Film Review: Return To Campus (a.k.a. The World’s Greatest Kicker) (dir by Harold Cornsweet)

This little film from 1975 is a weird one.

Return to Campus aired on TCM last night.  I DVR’d it because, just judging from the title, I assumed that it was either going to be a raunchy comedy from Crown International Pictures or it was going to be some sort of ultra low-budget slasher that I could potentially review for October.  Instead, it turned out to be an odd little vanity project about a 55 year-old college football player.

Hal Norman (played by an actor named Earl Keyes, who basically looked like an old school driving instructor) is a semi-retired aviation engineer who is obsessed with football.  Back in 1939, he was a college football star but then World War II intervened and he ended up not only giving up his athletic career but dropping out of college as well.  He’s gone on to make a good life for himself but he’s still haunted by questions of what could have been.  Being at “odds and ends,” he decides to re-enroll at Ohio State.  Not only will he be finishing up his senior year but he’s also determined to try out for the football team!  Hal wants to kick field goals.
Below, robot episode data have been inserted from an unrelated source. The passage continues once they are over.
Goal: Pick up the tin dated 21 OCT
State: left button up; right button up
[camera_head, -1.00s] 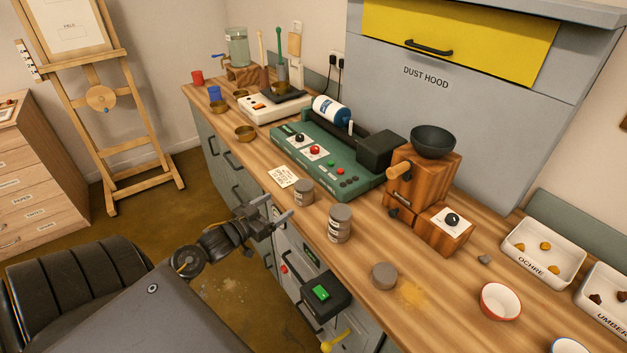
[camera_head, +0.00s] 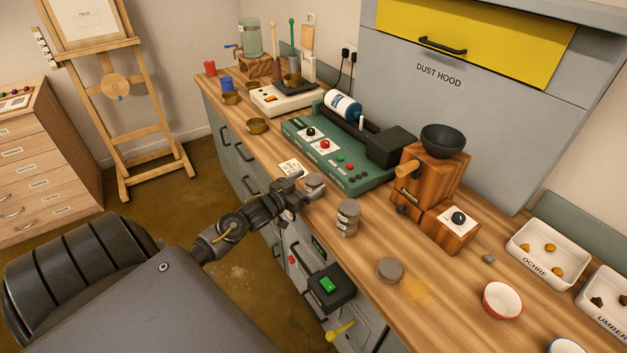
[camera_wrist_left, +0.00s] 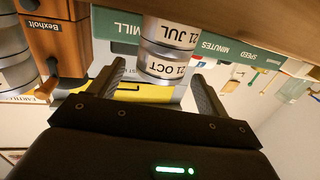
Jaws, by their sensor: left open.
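The tin dated 21 OCT (camera_wrist_left: 166,66) is grey with a white label. In the left wrist view, which is upside down, it sits against the tin dated 21 JUL (camera_wrist_left: 170,33), as the upper of a stack of two. In the head view the stack (camera_head: 315,182) stands near the bench's front edge, partly hidden by my gripper. My left gripper (camera_head: 303,192) is open, its fingers pointing at the stack. In the wrist view its fingertips (camera_wrist_left: 158,72) lie to either side of the 21 OCT tin; contact cannot be told. My right gripper is not in view.
Another tin stack (camera_head: 347,218) stands to the right, and a single grey tin (camera_head: 390,269) lies beyond it near spilled powder. The green mill (camera_head: 335,150) is behind the stack, with a paper card (camera_head: 291,169) to its left. A wooden grinder (camera_head: 428,190) stands further right.

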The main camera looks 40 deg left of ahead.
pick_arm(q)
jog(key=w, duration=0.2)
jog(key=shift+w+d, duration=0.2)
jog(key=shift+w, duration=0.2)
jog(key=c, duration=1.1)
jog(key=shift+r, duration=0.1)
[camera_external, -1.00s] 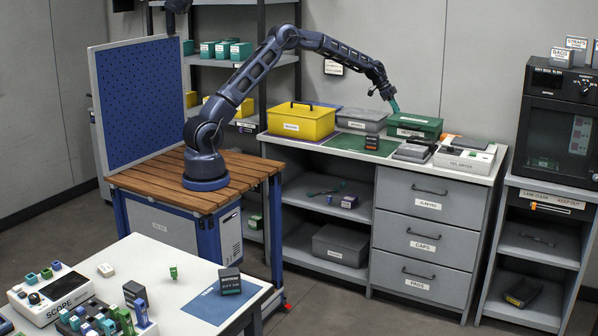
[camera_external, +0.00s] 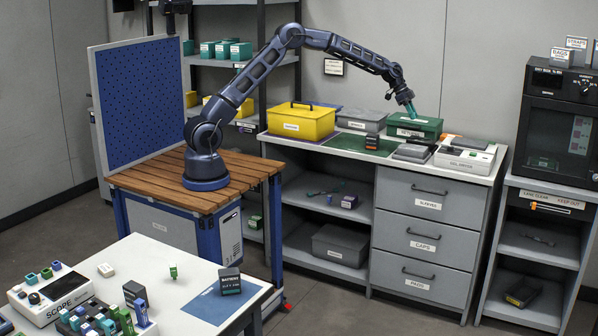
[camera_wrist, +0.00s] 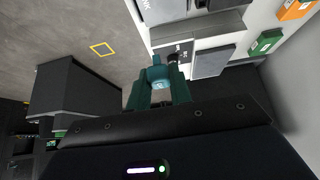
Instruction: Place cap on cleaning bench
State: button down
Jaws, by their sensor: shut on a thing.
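My gripper (camera_external: 410,108) is at the back counter, over or in front of the dark green box (camera_external: 415,125). In the wrist view its teal fingers (camera_wrist: 158,86) are shut on a small teal piece, seemingly the cap (camera_wrist: 158,74); in the external view the piece cannot be told from the fingers. No cleaning bench can be read by label. The candidates are the grey counter (camera_external: 340,160) with drawers marked for sleeves, caps and pads, and the white table (camera_external: 150,248) at the front left.
A yellow box (camera_external: 300,122), a grey box (camera_external: 362,120), a green mat (camera_external: 356,145) and a white device (camera_external: 465,158) stand on the counter. The white table holds a scope (camera_external: 50,295), a blue mat (camera_external: 218,302) and several small parts. A black oven (camera_external: 560,120) stands right.

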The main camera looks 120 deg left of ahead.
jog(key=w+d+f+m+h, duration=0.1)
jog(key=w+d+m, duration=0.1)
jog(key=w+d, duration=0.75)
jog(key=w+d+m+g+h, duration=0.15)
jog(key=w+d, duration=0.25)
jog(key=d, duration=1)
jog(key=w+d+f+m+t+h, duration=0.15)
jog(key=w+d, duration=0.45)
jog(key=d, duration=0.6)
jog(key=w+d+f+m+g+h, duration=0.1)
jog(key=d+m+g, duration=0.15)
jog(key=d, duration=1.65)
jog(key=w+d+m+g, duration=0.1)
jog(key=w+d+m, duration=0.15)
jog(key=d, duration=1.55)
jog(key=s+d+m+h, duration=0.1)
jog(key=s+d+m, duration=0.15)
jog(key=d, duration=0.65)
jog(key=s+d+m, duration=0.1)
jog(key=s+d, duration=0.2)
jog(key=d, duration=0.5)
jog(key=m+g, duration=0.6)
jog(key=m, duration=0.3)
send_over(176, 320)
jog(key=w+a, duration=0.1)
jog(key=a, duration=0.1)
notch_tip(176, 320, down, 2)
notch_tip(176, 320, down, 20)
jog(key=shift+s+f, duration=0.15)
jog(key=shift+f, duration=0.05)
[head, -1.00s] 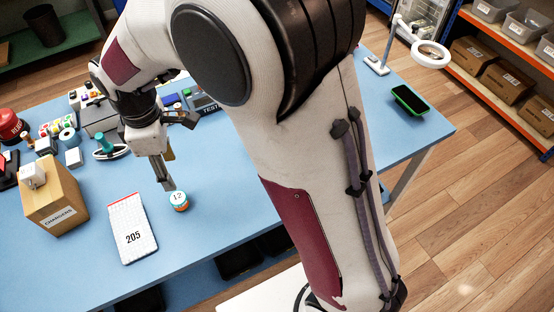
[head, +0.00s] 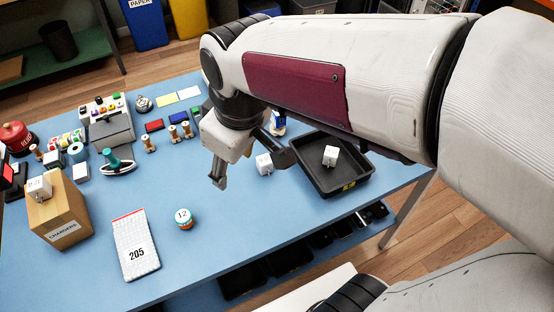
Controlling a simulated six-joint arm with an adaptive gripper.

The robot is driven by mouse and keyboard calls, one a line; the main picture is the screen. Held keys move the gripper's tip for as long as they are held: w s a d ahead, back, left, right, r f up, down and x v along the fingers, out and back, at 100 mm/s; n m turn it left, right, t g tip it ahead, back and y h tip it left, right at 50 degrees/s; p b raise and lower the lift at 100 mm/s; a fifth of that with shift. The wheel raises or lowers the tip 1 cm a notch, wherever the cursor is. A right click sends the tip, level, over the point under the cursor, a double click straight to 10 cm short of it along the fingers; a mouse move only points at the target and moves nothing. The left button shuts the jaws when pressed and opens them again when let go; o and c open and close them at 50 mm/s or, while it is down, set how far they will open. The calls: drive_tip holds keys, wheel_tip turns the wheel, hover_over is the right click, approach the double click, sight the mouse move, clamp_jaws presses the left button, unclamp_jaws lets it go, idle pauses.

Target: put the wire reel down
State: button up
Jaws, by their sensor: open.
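A small round piece (head: 184,218), orange, white and teal with "12" on top, stands upright on the blue table, right of the white pad marked 205. It may be the wire reel; I cannot tell for sure. Several spool-shaped pieces (head: 149,144) with wooden ends stand farther back, in front of the coloured boxes. My gripper (head: 218,183) points down above the table, behind and to the right of the "12" piece and apart from it. It is open, and nothing shows between its fingers.
The white pad (head: 136,246) and the CHARGERS box (head: 60,219) are at the left. A white cube (head: 264,164) is right of my gripper. A black tray (head: 352,181) holding another cube is farther right. The front middle of the table (head: 232,238) is clear.

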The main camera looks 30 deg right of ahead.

A 55 year-old kicking field goals!?  Impossible, you say?  Well, not if you’re willing to cheat.  Apparently, Hal has invited some sort of spring that, when he puts it into his shoe, allows him to kick a field goal from 80 yards away.  There’s four separate scenes in which Hal tells another character that there’s nothing in the rules books that says that he can’t use a special spring when he does his kicks.  Since I don’t know much about football, I’ll take his word on that but still, it all seems a little bit unethical.  I mean, think about it.  You’ve got actual athletes out there, risking injury and depending on their own carefully developed natural talents.  And then you’ve got some jackass having a midlife crisis overshadowing them because he’s found a loophole in the rules.  (I kept waiting for someone to point out the obvious, which is that the only reason the rules don’t mention the spring is because no one but Hal knows that it exists.)  It may not be illegal but it’s hard not to notice that Hal is very careful not to tell too many people about his magic spring.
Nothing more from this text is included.